The regular Annual General Body Meeting of the Bangalore Turf Club wasn`t spared from drama either, as the spectre of disruption loomed large. To set the stage, all 10 elected members of the Managing Committee had resigned earlier, presumably to pave the way for an ad hoc committee blessed by the government, following allegations against the Chairman for a colourful mix of “commissions and omissions and the insistence on the part of the government for such a move by the Managing Committee.
The Managing Committee, sticking to its time-tested (or crisis-tested) strategy, opted to hold elections for just five of the ten vacancies this year, conveniently deferring the rest to the following year. After all, since five members retire annually, filling all ten vacancies now would mean half the new committee would be forced out by next year—a logistical headache no one wanted to deal with. But this pragmatic, albeit self-preserving, approach didn`t sit well with the Raghavan twins and their merry band of disruptors.

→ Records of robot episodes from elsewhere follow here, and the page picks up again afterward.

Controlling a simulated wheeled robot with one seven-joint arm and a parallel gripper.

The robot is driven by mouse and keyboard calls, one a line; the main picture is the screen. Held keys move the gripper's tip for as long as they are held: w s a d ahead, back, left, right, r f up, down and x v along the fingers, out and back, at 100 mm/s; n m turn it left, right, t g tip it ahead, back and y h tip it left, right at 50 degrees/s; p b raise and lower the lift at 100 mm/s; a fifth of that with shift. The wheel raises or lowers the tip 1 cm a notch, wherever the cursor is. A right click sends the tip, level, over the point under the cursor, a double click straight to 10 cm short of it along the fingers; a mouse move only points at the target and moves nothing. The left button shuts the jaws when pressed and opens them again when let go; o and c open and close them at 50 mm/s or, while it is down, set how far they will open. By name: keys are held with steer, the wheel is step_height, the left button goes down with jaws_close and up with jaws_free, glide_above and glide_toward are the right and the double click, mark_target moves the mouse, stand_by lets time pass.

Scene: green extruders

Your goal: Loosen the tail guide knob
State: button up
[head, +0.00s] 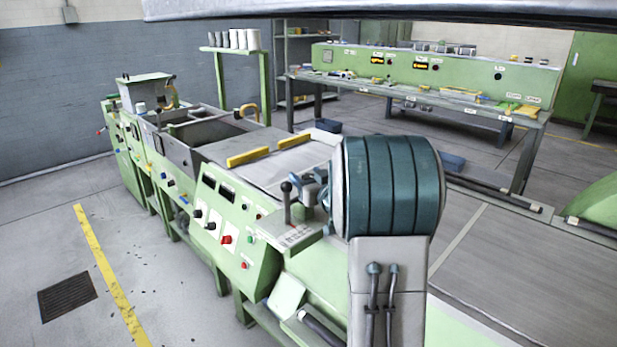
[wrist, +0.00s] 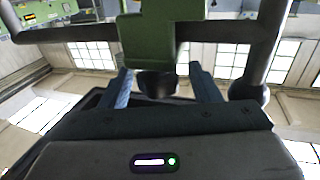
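In the wrist view a dark round knob (wrist: 157,84) sits below a green block (wrist: 150,38) and between dark bars; I cannot tell for sure that it is the tail guide knob. My gripper (wrist: 164,86) is open, with one blue finger on each side of the knob. In the head view a large teal joint, apparently of my arm, hides most of the gripper area. Just left of it, a lever with a black ball (head: 286,187) stands on a grey plate of the green extruder (head: 205,225).
Yellow guide bars (head: 248,158) lie across the extruder's grey top. Its sloped panel carries several knobs and a red button (head: 226,239). A green workbench (head: 440,75) with parts stands at the back.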

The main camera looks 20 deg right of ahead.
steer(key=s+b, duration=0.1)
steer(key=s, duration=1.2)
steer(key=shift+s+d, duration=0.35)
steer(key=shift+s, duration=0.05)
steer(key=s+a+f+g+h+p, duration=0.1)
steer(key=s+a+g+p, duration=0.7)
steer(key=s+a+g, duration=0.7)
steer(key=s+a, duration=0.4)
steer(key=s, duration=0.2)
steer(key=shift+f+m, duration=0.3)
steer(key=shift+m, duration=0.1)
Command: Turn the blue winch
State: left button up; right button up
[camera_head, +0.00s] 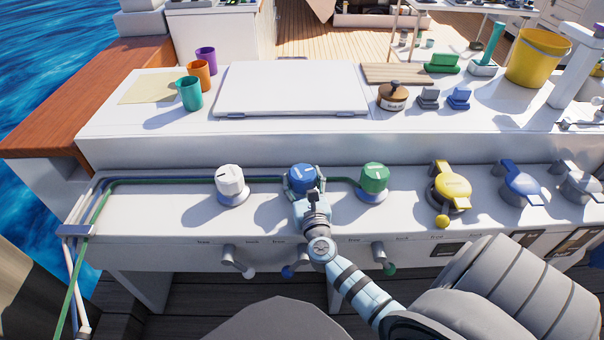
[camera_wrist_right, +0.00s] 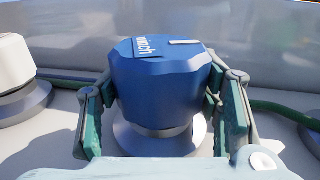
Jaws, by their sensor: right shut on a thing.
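The blue winch (camera_head: 301,177) is a knob on a grey base on the white console, between a white knob and a green knob. In the right wrist view the blue winch (camera_wrist_right: 160,84) fills the middle, with "winch" and a white mark on its top. My right gripper (camera_head: 304,188) reaches it from the front. In the right wrist view my right gripper (camera_wrist_right: 165,112) has one finger on each side of the winch and is shut on it. The gripper hides the winch's lower front in the head view. My left gripper is not in view.
The white knob (camera_head: 230,180) and green knob (camera_head: 374,178) stand close on either side. A yellow winch (camera_head: 452,188) and a blue-handled one (camera_head: 520,186) are further right. Small levers (camera_head: 236,262) hang below the front edge. A white hatch (camera_head: 291,86) lies behind.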

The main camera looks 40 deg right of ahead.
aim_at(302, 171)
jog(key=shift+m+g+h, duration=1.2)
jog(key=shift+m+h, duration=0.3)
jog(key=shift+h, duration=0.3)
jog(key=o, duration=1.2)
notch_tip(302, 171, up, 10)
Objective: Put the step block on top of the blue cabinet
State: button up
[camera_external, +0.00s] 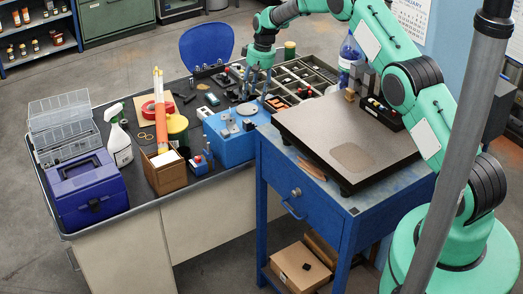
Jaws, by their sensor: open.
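My gripper (257,92) points down over the back middle of the dark bench, its fingers apart, behind a blue box with round parts on top (235,146). I see nothing held between the fingers, though the view there is small. The blue cabinet (305,205) with a drawer stands at the right of the bench and carries a dark flat plate (372,155). I cannot tell for sure which thing is the step block. Grey blocks of differing heights (369,80) stand behind the plate, and small metal parts near my gripper are too small to make out.
A divided tray (303,75) of parts lies right of my gripper. A wooden box with tall rolls (165,173), a spray bottle (119,145) and a blue toolbox (88,195) crowd the bench's left. A blue chair (206,46) stands behind. The plate's middle is clear.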

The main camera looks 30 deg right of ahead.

Their argument? The meeting was illegal, and, of course, all 10 vacancies should be filled at once. Their timing? Absolutely impeccable in its dramatic flair. Despite the notice being sent out more than three weeks ago, their outrage stayed comfortably dormant until the meeting day, when it made a grand, attention-grabbing debut. Call it strategic procrastination, a flair for theatrics, or perhaps just the calculated move of those who know the spotlight shines brightest in chaos. After all, why address issues early when you can create a last-minute storm and bask in all the attention and glory?
Not ones to miss an opportunity to flex their “disruptive capacity,” the twins and their entourage turned the meeting into yet another spectacle. Chaos ensued, prompting an adjournment and a quick legal consultation by the ad hoc committee. Eventually, the meeting resumed, and the election went ahead as planned. Five members were duly elected—three as Stewards and two as committee members—despite the noise.

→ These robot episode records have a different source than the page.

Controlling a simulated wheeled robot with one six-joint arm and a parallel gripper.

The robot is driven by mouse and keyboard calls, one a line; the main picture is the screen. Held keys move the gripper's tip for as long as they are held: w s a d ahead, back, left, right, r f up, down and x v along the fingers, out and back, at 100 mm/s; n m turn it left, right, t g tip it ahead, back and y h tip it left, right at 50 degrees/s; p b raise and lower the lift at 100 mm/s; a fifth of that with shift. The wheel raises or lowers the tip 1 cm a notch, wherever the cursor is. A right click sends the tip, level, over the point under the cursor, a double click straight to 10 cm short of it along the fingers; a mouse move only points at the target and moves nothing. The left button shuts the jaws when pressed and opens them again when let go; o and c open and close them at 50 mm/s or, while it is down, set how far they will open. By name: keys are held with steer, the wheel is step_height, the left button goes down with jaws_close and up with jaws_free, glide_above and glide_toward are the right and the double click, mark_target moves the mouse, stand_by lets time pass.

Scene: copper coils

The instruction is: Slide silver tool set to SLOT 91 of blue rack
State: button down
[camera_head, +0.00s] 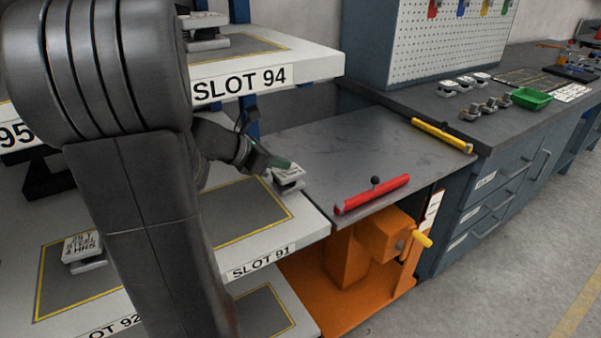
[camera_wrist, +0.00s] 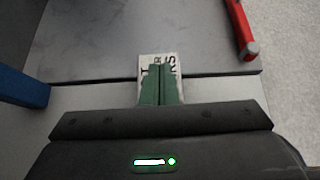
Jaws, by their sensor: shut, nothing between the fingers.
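The silver tool set (camera_head: 288,182) is a small silver block with a pale lettered top. It stands at the right edge of the SLOT 91 shelf of the rack, by the seam with the grey tabletop and outside or at the border of the yellow outline. The SLOT 91 label (camera_head: 262,262) is on the shelf's front edge. My gripper (camera_head: 283,165) is at the tool set's far-left side. In the wrist view my shut green fingers (camera_wrist: 161,68) overlap the lettered top (camera_wrist: 175,62); I cannot tell whether they touch it. Its lower body is hidden there.
The grey tabletop (camera_head: 340,150) adjoins the shelf, with a red bar (camera_head: 372,194) and a yellow bar (camera_head: 442,135) along its edges. A blue rack post (camera_head: 248,117) stands behind. Another block (camera_head: 83,250) sits on SLOT 92. The SLOT 94 shelf (camera_head: 320,65) overhangs.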

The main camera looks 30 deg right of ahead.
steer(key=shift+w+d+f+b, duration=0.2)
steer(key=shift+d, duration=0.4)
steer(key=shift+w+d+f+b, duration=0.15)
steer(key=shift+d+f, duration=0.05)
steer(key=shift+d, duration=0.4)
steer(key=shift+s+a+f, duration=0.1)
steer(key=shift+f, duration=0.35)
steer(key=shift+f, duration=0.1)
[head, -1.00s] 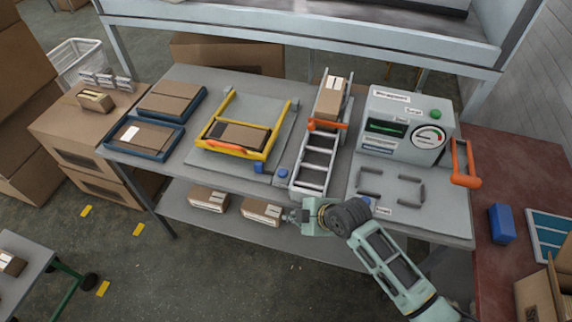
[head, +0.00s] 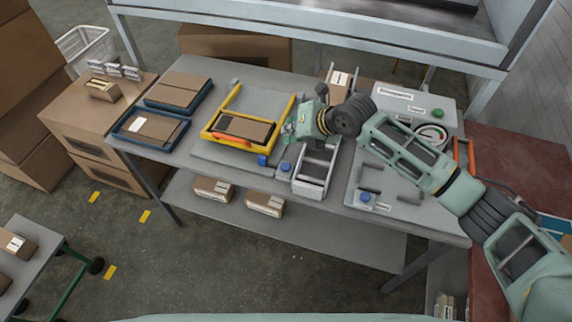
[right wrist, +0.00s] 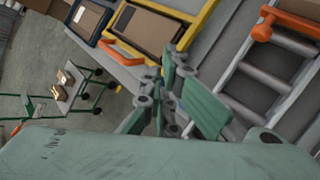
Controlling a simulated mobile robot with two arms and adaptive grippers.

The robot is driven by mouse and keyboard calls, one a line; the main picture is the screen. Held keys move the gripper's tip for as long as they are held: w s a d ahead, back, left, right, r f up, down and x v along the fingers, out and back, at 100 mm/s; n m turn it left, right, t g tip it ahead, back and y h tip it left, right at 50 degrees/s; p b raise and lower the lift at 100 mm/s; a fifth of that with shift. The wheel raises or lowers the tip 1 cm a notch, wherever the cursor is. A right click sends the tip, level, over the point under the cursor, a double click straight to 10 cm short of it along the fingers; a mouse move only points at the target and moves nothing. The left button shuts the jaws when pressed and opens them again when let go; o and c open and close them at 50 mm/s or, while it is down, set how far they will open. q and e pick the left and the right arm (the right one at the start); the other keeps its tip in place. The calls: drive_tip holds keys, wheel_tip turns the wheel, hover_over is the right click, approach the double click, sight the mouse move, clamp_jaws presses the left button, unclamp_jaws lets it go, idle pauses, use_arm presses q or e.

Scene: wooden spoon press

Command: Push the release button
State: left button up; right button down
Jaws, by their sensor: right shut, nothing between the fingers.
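Several buttons show, and I cannot tell by label which is the release button. A blue button (head: 285,167) sits on a small grey block at the table's front edge, between the yellow-framed press and the roller track. Another blue button (head: 365,197) is on the right fixture beside a small label. A green button (head: 437,113) is on top of the grey machine. My right gripper (head: 289,132) is shut and empty, above the gap between the yellow frame and the roller track, apart from the buttons. My left gripper is out of view.
The yellow frame (head: 287,117) holds a brown board. The roller track (head: 316,168) has an orange handle in the wrist view (right wrist: 263,28). Blue trays (head: 118,130) lie at left.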

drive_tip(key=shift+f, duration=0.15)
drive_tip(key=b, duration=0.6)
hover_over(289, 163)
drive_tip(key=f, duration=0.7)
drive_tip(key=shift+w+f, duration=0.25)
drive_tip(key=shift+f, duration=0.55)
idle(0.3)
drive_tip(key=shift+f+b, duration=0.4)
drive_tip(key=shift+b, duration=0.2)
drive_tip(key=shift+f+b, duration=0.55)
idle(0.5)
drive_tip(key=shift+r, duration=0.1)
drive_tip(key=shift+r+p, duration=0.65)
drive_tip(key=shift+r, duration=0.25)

So, while the disruptors brought the drama, the Managing Committee managed to salvage the day, even if just barely. One can only hope that the elected members have packed plenty of patience—and earplugs—for what`s sure to be an eventful tenure.
To add to the circus, whispers suggest the government is eager for the new Managing Committee to whip up fresh proposals for yet another Extra Ordinary General Body Meeting—this time on an expedited timeline. Because, of course, what`s a little more chaos in an already turbulent arena?

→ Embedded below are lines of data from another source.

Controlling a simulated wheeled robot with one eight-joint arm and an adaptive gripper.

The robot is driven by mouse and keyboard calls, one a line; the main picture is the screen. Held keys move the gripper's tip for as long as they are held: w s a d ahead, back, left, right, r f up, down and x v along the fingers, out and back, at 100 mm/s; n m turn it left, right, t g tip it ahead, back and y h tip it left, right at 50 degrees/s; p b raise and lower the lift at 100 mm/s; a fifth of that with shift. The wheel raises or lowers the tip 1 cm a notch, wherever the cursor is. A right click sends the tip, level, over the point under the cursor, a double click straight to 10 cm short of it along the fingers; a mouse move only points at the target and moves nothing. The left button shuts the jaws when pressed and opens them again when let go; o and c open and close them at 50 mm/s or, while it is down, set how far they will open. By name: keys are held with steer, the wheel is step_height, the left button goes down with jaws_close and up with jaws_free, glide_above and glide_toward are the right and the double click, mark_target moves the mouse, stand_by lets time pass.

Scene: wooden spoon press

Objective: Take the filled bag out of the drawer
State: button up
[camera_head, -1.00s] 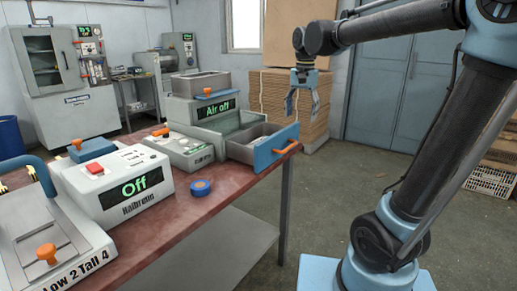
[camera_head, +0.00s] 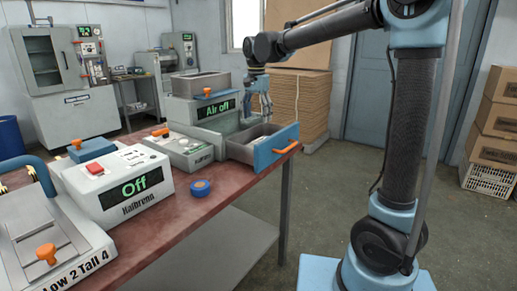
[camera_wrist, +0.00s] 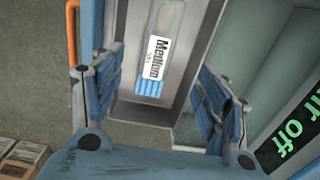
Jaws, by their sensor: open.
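The drawer (camera_head: 234,150) of the grey machine labelled "Air off" is pulled out, with a blue front (camera_head: 275,150) and an orange handle (camera_head: 286,148). In the wrist view a bag (camera_wrist: 153,60) lies in the drawer, with a white "Mentum" label, a pale upper part and a blue striped lower end. In the head view the drawer's contents are hidden. My gripper (camera_head: 257,108) is open and empty above the drawer. In the wrist view its two fingers (camera_wrist: 158,100) stand either side of the bag, apart from it.
The machine (camera_head: 200,108) with its "Air off" display stands behind the drawer. A grey unit (camera_head: 180,147), an "Off" box (camera_head: 125,190) and a blue tape roll (camera_head: 200,187) sit on the red table (camera_head: 185,215). Stacked cardboard (camera_head: 298,105) stands behind.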

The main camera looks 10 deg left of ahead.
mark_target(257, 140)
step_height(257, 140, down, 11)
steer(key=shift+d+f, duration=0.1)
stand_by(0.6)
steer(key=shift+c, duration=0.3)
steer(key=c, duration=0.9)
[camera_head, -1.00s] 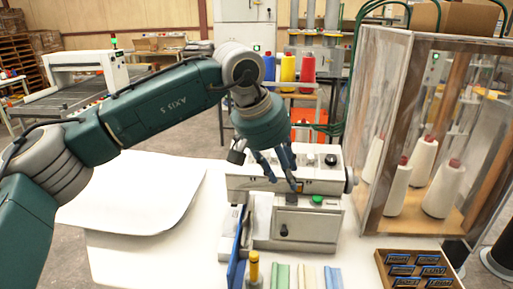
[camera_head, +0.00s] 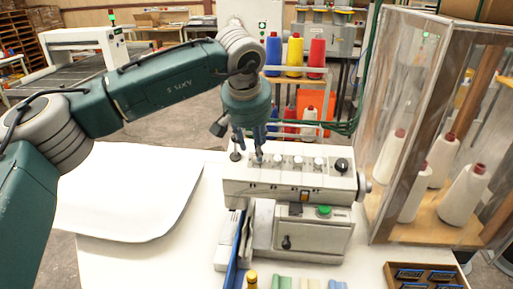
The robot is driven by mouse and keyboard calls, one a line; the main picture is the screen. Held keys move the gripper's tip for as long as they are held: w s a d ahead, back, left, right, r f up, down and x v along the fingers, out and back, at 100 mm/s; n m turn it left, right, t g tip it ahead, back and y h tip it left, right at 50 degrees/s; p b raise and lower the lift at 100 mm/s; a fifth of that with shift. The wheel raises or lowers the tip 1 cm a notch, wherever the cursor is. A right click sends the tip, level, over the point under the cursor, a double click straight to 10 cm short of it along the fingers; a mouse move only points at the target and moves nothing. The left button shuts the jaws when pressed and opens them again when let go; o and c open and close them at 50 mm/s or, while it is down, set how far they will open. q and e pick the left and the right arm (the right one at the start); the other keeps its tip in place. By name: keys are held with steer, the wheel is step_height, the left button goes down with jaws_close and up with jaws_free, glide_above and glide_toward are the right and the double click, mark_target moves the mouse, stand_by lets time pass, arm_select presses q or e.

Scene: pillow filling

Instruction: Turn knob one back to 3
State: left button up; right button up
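The white machine (camera_head: 290,187) stands on the table with a row of small knobs on its top. Pale knobs show in the middle of the row, such as one knob (camera_head: 298,162), and a larger black knob (camera_head: 341,165) is at the right end. My left gripper (camera_head: 248,153) points down over the left end of this row. Its two dark fingers are apart, with the tips at the level of the machine's top. The fingers partly cover the leftmost knobs, so contact and any knob setting cannot be made out. My right gripper is not in view.
A clear-walled cabinet with white thread cones (camera_head: 465,195) stands to the right. A box of dark labelled tags (camera_head: 392,277) is at the front right. White fabric (camera_head: 130,195) lies on the table at left. Coloured spools (camera_head: 294,57) stand on a rack behind.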

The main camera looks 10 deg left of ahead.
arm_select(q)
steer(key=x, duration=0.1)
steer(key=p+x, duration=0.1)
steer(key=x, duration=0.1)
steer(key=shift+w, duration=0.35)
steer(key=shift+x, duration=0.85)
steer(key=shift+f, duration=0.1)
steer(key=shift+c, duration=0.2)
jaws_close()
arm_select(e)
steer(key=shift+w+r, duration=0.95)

Meanwhile, club members remain firmly planted in their refusal to yield even an inch, setting the stage for a classic standoff. The big question: can the government assert its authority, or will the club`s entrenched resistance continue to hold firm?
History, however, isn`t exactly on the club`s side. Past lessons suggest that taking on the government without a clear strategy often ends in self-inflicted wounds—and risks shaking the very foundations of the sport. Whether stubborn pride or pragmatism will prevail remains to be seen, but one thing`s for sure: the next chapter in this saga won`t lack drama.